Today’s fleet design reflects an expectation, expressed in the 2018 National Defense Strategy and Navy’s 2019 Design for Maritime Superiority, that a U.S. force able to defeat the People’s Liberation Army in important major combat operations will thereby also deter PRC aggression. Among the many flaws of that approach are that it assumes PRC leaders view large-scale, high-intensity war as the primary mechanism for achieving their objectives and that our analysis can accurately estimate the characteristics of such a conflict. As evidenced by their hybrid operations in the South and East China Seas and global investment and engagement, PRC leaders are clearly pursuing more complex and less-escalatory paths to their goals. 

The tri-service strategy recognizes China’s evolving approach and commits Navy leaders to pursue a fleet that can sustainably and effectively compete with the PRC’s maritime forces and present a sufficient challenge in war that the resulting uncertainty deters PRC escalation. However, neither today’s fleet nor the force described in the Navy’s shipbuilding plan support these objectives.

The Navy’s new fleet architecture begins to provide greater capacity and a wider range of options for competing against the PRC but falls short by not making hard choices that would allow the new fleet design to be sustainable over a long-term competition.
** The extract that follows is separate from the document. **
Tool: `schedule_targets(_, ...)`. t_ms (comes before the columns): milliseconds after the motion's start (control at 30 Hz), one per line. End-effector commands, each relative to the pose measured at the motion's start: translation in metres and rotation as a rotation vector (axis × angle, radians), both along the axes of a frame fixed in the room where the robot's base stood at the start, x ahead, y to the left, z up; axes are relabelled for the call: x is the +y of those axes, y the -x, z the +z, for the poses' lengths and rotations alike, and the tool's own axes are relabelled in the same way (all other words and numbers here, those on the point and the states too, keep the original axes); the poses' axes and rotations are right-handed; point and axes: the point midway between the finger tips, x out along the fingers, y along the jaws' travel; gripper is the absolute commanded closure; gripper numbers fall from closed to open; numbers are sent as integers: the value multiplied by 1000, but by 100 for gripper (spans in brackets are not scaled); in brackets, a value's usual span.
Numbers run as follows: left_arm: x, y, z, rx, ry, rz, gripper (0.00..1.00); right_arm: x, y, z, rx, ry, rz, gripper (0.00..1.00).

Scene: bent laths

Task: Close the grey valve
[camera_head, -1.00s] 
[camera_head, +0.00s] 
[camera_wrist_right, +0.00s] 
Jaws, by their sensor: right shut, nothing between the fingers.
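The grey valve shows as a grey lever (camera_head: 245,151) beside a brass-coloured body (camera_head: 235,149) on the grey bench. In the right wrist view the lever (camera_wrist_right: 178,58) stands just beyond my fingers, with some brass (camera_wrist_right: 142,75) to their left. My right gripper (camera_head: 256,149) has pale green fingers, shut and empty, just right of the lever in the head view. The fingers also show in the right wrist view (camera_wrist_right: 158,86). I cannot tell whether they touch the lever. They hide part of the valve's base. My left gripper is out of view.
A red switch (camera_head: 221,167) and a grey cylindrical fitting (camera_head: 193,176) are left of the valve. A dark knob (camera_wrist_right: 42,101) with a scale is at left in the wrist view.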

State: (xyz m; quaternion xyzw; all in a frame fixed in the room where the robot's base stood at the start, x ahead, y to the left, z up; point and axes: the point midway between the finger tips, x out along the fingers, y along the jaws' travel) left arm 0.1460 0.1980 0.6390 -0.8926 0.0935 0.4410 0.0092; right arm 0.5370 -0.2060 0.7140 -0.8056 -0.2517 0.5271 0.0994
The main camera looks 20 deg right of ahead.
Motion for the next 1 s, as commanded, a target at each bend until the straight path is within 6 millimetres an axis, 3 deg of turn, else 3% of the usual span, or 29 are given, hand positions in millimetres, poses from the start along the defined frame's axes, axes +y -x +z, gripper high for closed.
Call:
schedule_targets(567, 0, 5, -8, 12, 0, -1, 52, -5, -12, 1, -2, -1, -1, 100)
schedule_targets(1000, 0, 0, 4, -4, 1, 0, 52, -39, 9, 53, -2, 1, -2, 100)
During several years the Navy’s shipbuilding plan assumes more than 50 percent growth in construction funding to continue building aircraft carriers at the current rate, increase submarine production, and create a new large surface combatant while simultaneously developing and fielding new smaller platforms like the light amphibious warship, next-generation logistics ship, guided-missile frigate, and multiple classes of unmanned vessel. Perhaps most egregiously, by failing to rebalance away from large, manpower-intensive platforms and toward smaller, less-expensive ones Navy leaders assume future defense budgets will cover doubling the fleet’s operations and support costs.

The unsustainability of the Navy’s plans will prevent it from implementing the new maritime strategy. When future budgets cannot match the fleet’s rapidly-rising costs, Navy leaders are more likely to cut production of new smaller platforms compared to large surface combatants, submarines, and aircraft carriers that have accrued sizable sunk costs, industrial bases, and constituencies. As a result, the fleet will likely retain its current weighting toward a relatively small number of large, multimission vessels that lack the proportionality and capacity to enable effective competition.
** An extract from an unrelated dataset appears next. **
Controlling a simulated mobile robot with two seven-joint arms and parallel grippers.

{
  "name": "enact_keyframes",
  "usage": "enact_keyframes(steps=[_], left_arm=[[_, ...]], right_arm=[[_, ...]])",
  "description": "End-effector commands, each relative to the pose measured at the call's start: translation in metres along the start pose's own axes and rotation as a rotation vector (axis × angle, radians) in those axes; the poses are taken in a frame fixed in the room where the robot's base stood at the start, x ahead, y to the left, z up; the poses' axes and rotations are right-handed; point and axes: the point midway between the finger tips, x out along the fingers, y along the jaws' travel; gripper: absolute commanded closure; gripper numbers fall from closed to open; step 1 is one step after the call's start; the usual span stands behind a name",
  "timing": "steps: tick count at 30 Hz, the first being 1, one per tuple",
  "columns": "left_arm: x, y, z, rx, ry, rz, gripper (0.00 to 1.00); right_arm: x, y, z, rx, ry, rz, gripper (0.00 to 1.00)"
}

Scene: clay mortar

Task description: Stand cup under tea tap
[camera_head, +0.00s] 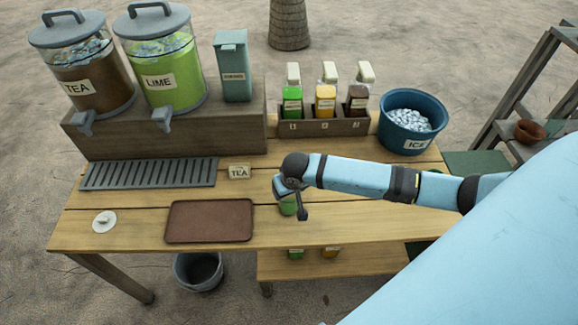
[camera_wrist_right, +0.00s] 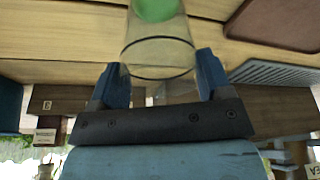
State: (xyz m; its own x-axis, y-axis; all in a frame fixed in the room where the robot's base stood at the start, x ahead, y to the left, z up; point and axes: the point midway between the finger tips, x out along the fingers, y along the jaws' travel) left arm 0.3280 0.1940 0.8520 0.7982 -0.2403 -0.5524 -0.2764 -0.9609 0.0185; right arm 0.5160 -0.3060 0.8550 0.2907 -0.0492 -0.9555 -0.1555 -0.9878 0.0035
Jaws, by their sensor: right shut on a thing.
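A clear cup with green in its lower part (camera_wrist_right: 157,42) is between the two blue fingers of my right gripper (camera_wrist_right: 160,82), which is shut on it. In the head view the gripper (camera_head: 290,190) covers most of the cup, and only a green part (camera_head: 288,207) shows below it. I cannot tell whether the cup touches the table. The tea dispenser (camera_head: 82,88), brown inside, stands at the back left with its grey tap (camera_head: 83,123) above the slatted drip tray (camera_head: 150,174). The cup is well right of this tap. My left gripper is not in view.
The lime dispenser (camera_head: 168,85) and its tap (camera_head: 158,122) stand right of the tea. A brown tray (camera_head: 209,222), a TEA card (camera_head: 238,171) and a white lid (camera_head: 104,221) lie on the table. A bottle rack (camera_head: 322,127) and ice bucket (camera_head: 411,130) stand behind my arm. The drip tray is empty.

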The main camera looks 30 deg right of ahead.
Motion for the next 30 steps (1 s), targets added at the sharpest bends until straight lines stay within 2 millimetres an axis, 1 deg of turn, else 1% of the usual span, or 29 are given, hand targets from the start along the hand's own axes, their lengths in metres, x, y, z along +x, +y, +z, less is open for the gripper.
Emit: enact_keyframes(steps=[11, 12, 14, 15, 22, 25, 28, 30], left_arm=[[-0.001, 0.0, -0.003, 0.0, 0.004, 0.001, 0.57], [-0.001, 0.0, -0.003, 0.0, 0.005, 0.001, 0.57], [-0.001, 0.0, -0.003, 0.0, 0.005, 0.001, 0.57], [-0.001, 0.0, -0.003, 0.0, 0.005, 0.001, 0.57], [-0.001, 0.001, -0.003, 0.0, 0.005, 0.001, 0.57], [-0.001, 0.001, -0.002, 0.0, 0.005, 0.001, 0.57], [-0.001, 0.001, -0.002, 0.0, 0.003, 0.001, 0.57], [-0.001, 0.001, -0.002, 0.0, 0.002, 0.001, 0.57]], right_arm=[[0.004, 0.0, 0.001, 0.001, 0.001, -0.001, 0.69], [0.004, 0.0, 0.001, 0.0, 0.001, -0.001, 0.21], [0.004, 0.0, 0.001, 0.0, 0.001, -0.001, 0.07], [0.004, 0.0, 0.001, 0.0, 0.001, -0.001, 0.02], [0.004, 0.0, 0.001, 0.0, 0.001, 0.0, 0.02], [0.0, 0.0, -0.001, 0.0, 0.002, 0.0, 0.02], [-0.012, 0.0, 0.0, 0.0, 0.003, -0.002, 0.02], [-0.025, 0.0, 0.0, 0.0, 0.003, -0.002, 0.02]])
Decision-making over firepower

A less-noticed aspect of the tri-service strategy is how it begins to change the naval services’ approach to warfighting. Consistent with its emphasis on competition, the strategy devotes most of its attention to how naval forces will counter and undermine adversary efforts to gain territory and influence in situations short of large-scale combat. And when competition turns to conflict, it lays the groundwork for a new theory of victory that emphasizes decision-making and maneuver over simple lethality.

Naval forces would use dispersal, kinetic defenses, electromagnetic warfare, and mobility to survive while delivering integrated effects from multiple domains to deny the enemy its objectives. Smaller and lower-signature units inside highly contested areas would be complemented by larger strike forces operating from more permissive environments. And artificial intelligence-enabled sensors and decision aids would gain situational awareness and support decision-making among diverse naval forces.

An implication of the strategy’s approach is that, as in maneuver warfare, naval forces will seek to present an opponent with multiple, mutually-insoluble dilemmas that will prevent it from being successful. It is arguably a defensive strategy, appropriate to a status-quo power like the United States. Here again, however, the Congress and Navy have failed to put actions behind words by not rebalancing the fleet and assuming more realistic fiscal constraints. Future fleet commanders will therefore be unable to create the complexity and uncertainty needed to survive and defeat aggression.

The Navy’s large, multimission ships are well-suited for efficiently keeping the peace in the relatively uncontested environments of the 1990s and 2000s when they were born. Today’s world of aggressive maritime competition, gray-zone and hybrid warfare, and highly contested operational environments requires a different fleet design. The maritime services should be applauded for recognizing the change and identifying elements of a new approach. The Biden administration will need to ensure it is implemented.